• **Exercise task**: State how many lines contain "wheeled", and write nothing except that count.

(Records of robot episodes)
** Start **
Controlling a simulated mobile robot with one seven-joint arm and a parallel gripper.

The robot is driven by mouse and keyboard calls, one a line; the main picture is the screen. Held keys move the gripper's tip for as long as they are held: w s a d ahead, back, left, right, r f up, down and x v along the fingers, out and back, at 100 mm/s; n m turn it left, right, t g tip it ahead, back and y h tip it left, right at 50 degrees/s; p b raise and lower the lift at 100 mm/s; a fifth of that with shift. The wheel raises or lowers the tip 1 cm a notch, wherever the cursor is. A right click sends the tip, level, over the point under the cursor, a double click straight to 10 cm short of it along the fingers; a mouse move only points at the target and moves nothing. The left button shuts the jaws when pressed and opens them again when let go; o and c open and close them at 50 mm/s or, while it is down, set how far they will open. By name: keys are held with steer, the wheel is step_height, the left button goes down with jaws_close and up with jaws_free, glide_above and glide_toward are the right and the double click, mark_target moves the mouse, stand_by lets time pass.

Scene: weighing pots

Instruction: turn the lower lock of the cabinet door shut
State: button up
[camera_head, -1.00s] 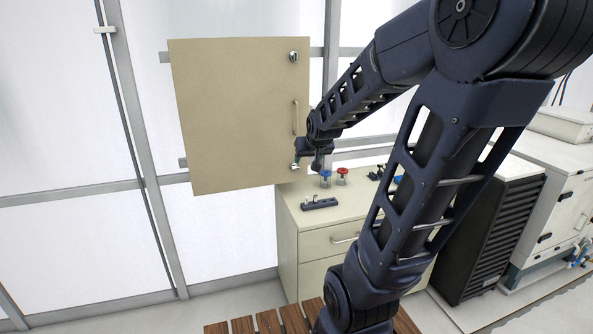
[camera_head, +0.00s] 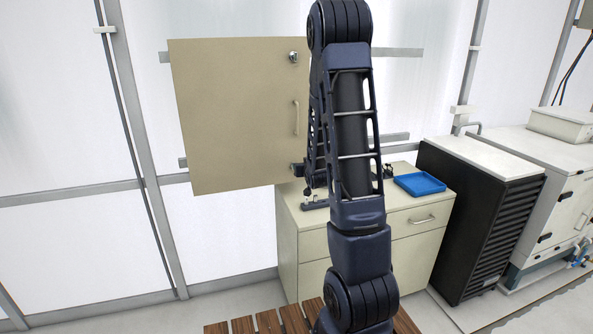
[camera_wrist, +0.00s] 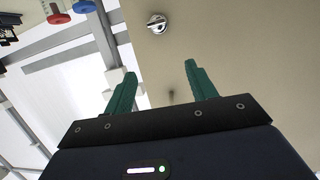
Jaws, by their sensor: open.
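The beige cabinet door (camera_head: 235,120) hangs on the wall at the left in the head view, with an upper lock (camera_head: 293,57) and a bar handle (camera_head: 296,118). Its lower right corner, where the lower lock sat earlier, is hidden behind my arm. In the wrist view the picture looks upside down, and the silver lower lock (camera_wrist: 157,23) shows on the door near the top edge. My gripper (camera_wrist: 157,70) has two green fingers, spread apart and empty. The lock lies beyond the fingertips, apart from them. I cannot tell the lock's exact turn.
Below the door stands a drawer cabinet (camera_head: 312,245) with a blue tray (camera_head: 419,184) on top. A red-topped pot (camera_wrist: 86,6) and a blue-topped pot (camera_wrist: 59,17) show in the wrist view. A black unit (camera_head: 470,225) stands to the right. A slatted wooden surface (camera_head: 270,325) lies in front.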

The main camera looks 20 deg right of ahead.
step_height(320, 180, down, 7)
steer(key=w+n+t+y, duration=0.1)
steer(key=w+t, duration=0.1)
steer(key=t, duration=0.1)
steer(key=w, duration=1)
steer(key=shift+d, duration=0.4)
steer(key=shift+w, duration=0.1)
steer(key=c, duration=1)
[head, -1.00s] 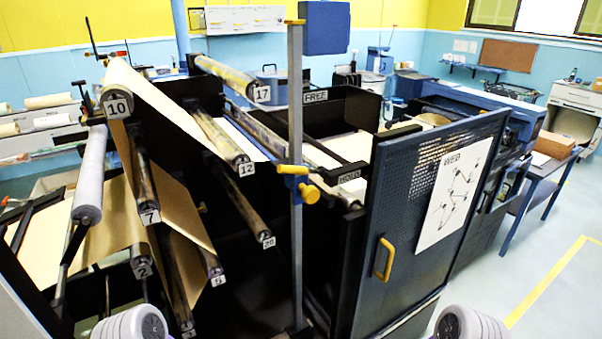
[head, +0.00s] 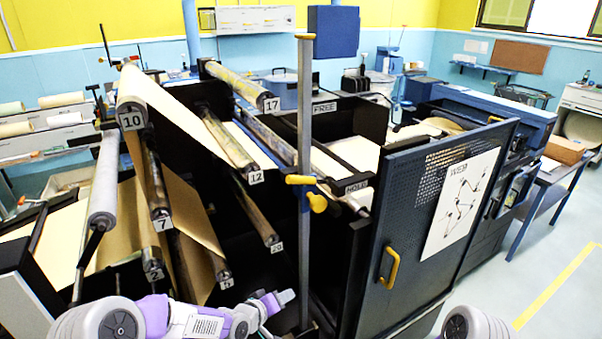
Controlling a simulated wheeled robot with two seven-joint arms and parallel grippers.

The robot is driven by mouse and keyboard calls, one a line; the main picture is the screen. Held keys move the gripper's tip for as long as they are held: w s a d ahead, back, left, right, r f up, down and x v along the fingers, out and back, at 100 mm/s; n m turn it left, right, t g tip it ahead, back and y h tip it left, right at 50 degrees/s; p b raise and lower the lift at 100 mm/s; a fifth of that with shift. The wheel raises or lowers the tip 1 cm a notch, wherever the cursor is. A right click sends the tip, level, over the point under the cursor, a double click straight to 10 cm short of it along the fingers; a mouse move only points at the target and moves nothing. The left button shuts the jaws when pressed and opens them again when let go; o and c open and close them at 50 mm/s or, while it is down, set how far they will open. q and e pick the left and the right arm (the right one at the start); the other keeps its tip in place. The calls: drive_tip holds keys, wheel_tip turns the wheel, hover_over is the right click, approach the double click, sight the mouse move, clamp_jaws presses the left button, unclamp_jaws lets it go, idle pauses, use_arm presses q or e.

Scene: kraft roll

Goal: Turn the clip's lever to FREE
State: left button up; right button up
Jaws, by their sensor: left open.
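A yellow lever-like bar (head: 300,180) lies roughly level across a grey upright post. A blue block (head: 305,199) and a yellow knob (head: 317,203) sit just below it; I cannot tell for sure that this is the clip. A FREE plate (head: 324,107) is on the black frame behind the post. A HOLD plate (head: 357,186) is lower, to the post's right. My left gripper (head: 284,298) is open and appears empty, low beside the post and well below the yellow bar. My right gripper is out of view.
Numbered rollers, such as roller 12 (head: 228,143) and roller 10 (head: 131,95), carry brown paper left of the post. A blue perforated door (head: 405,240) with a yellow handle (head: 389,265) stands at the right. Open floor (head: 540,270) lies beyond it.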

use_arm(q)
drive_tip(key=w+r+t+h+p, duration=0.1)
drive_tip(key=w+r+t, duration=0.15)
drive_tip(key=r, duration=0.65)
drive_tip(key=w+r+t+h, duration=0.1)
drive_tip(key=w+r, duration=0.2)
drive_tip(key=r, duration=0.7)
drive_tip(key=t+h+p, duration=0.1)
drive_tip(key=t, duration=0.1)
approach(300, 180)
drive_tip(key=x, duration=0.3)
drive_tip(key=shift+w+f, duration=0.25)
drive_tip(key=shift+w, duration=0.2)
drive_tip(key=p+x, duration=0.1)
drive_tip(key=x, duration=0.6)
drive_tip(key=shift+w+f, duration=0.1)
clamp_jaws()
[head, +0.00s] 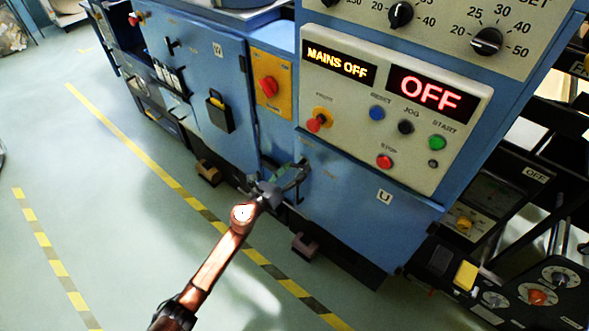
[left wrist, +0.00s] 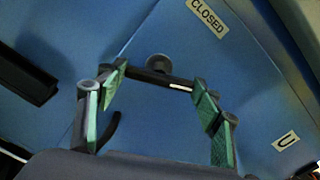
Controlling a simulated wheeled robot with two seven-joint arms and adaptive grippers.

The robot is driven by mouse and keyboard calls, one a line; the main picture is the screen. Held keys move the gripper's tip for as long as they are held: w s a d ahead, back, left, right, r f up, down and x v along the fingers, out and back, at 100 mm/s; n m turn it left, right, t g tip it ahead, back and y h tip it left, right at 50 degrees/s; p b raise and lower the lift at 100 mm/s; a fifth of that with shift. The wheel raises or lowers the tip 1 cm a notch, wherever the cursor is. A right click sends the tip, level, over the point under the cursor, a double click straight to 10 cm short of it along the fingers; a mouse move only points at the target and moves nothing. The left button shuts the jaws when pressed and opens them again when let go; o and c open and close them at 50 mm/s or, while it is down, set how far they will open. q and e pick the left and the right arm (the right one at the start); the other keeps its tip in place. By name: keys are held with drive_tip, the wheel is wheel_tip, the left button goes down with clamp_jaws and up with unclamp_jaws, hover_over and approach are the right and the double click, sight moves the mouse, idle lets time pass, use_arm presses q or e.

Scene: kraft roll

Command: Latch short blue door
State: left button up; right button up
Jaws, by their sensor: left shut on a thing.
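The short blue door (head: 350,215) is the low panel with a "U" label, under the control panel. It appears flush with the cabinet. In the left wrist view, the blue door (left wrist: 255,110) fills the right side. A dark latch handle (left wrist: 165,77) with a round pivot lies on the blue front, under a "CLOSED" label (left wrist: 207,17). My left gripper (head: 290,180) is at the door's left edge. In the left wrist view, its green-padded fingers (left wrist: 158,98) are on both ends of the handle, shut on it. My right gripper is not in view.
The control panel (head: 385,115) above reads "MAINS OFF" and "OFF". A taller blue door (head: 210,85) with a black holder stands to the left. Black equipment (head: 500,230) is at the right. The floor (head: 110,200) with yellow lines is clear at the left.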

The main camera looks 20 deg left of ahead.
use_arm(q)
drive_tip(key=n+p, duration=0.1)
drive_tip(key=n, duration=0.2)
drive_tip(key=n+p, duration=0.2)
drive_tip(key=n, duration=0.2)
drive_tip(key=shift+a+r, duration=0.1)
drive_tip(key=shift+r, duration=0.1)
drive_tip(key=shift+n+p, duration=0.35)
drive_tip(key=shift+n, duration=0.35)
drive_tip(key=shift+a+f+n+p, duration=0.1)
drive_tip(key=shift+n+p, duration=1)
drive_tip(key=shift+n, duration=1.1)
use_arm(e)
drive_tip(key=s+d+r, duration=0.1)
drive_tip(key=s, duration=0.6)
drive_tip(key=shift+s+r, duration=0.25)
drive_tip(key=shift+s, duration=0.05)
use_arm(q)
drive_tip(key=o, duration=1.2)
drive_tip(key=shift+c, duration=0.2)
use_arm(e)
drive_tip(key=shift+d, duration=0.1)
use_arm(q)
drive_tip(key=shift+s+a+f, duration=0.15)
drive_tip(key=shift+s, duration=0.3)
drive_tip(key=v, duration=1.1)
** End **
• **Answer for this exercise**: 2